Advisory Committee Notes

The 1995 amendments to this rule eliminated references to writs of mandate and prohibition in Subdivision (g) since the extraordinary relief procedure of Rule 65B has eliminated the concept of the "writ." Subdivision (i) was substantially rewritten to define the requirements for both commercial and personal supersedeas bonds and to allow the court to permit a cash deposit or other form of security in lieu of a supersedeas bond. The committee concluded that individual circumstances will determine the degree to which a particular form of security may be affected by bankruptcy, financial instability or other uncertainty, and that the court should be given broad discretion to permit such forms of security as the facts may require. Subdivision (j) was amended to allow a party whose judgment is stayed to object to the amount or sufficiency of the security. The rule does not specify a time within which a party must object to security; thus a party may respond appropriately to changing circumstances affecting the sufficiency or form of security originally approved by the court.

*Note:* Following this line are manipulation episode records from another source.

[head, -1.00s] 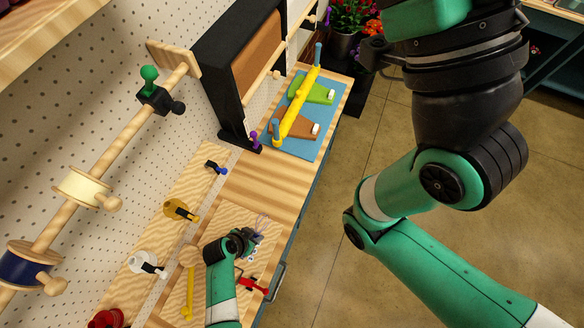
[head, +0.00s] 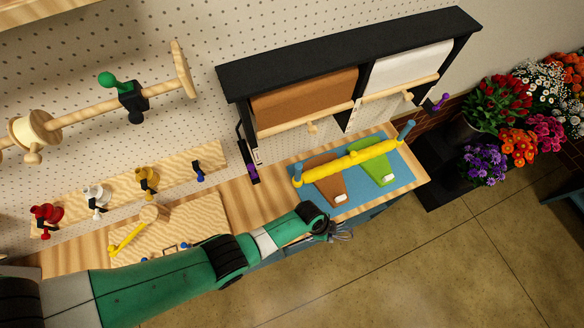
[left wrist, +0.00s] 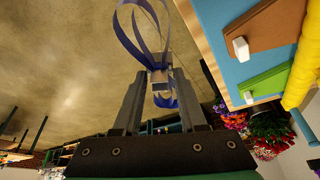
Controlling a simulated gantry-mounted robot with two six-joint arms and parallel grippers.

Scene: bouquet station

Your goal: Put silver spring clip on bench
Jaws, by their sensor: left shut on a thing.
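My left gripper (head: 332,232) is out past the front edge of the wooden bench (head: 268,200), over the floor in the head view. In the left wrist view, my left gripper (left wrist: 158,92) is shut on a small silver spring clip (left wrist: 159,76) with thin blue-purple loops standing out from it. The clip also shows in the head view as small greyish loops (head: 344,236) at the fingertips. The bench edge (left wrist: 203,58) is to the right of the clip in the left wrist view, apart from it. My right gripper is not in view.
A blue mat (head: 398,171) on the bench's right end holds a brown piece (head: 322,172) and a green piece (head: 372,164) under a yellow bar (head: 350,162). A wooden board (head: 205,215) with a yellow-handled mallet (head: 126,241) is at left. Bare bench lies between.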

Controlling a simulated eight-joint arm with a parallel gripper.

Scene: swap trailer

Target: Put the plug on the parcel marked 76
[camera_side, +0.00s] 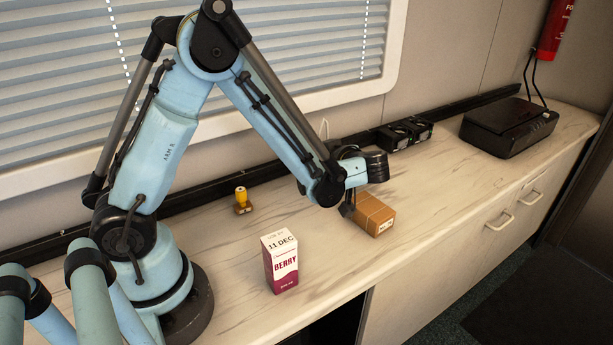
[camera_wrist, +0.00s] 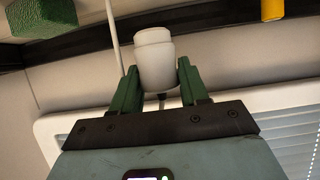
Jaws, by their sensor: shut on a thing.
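My gripper (camera_wrist: 158,84) is shut on a white, round, stepped piece, which looks like the plug (camera_wrist: 155,50). It sits between the two green fingers in the wrist view. A dark lead shows just below it there. In the side view my arm hides the plug. A brown parcel (camera_side: 374,214) with a lighter tape band and a small white label lies on the counter beside my wrist. The label is too small to read, so I cannot tell whether it says 76.
A berry carton (camera_side: 281,262) stands on the counter at the front. A yellow-topped item (camera_side: 242,200) stands near the wall. A green block (camera_wrist: 42,15) shows in the wrist view.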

2005 Amendment. In considering conditions for setting a bond of less than the presumed amount under paragraph (j)(1), the judge's objective is to protect both a judgment creditor's interest in collecting a judgment affirmed on appeal and to afford a judgment debtor a reasonable opportunity to prosecute an appeal without unduly and unnecessarily affecting the judgment debtor's operations. Among the options the judge might consider are to:

(1) require periodic financial reports;

(2) appoint a receiver or master;

(3) require the debtor to abstract the judgment to all jurisdictions in which the debtor has significant assets;

(4) require the debtor's corporate officers to personally acknowledge receiving the judgment and to consent to personal jurisdiction for the purpose of enforcing the judgment;

(5) limit loans other than in the ordinary course of business;

(6) limit transfer or disposition of assets other than in the ordinary course of business; and

(7) limit payment of dividends.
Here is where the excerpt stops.